The exercise: Retype, exactly as written, every line from the one containing "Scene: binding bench" down to the one containing "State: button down", including both, and nothing else.

** Start **

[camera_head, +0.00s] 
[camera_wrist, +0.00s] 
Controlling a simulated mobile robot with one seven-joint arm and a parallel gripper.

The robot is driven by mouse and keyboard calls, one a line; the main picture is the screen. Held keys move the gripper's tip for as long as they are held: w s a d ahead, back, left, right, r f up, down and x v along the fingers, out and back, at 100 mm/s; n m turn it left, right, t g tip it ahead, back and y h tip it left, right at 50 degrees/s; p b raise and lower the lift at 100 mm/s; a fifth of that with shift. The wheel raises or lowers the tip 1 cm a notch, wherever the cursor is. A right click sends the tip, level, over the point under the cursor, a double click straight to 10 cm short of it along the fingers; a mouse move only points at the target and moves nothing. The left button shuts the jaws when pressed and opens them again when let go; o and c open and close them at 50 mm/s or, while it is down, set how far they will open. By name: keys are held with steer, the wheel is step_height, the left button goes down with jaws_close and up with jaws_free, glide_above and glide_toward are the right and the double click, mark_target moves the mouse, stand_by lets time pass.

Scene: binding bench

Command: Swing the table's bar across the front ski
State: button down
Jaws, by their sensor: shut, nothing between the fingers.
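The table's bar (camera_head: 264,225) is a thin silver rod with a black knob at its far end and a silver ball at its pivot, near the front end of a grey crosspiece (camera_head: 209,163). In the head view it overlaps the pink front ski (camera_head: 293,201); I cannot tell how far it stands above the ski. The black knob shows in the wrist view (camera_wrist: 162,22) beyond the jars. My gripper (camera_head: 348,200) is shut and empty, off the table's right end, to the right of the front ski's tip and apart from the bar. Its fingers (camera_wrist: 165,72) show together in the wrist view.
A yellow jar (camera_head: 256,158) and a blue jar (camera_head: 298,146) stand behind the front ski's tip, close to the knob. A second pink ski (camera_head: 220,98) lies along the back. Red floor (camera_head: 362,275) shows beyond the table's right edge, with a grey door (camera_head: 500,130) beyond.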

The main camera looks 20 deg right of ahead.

** End **

Reply:
Scene: binding bench

Command: Swing the table's bar across the front ski
State: button down

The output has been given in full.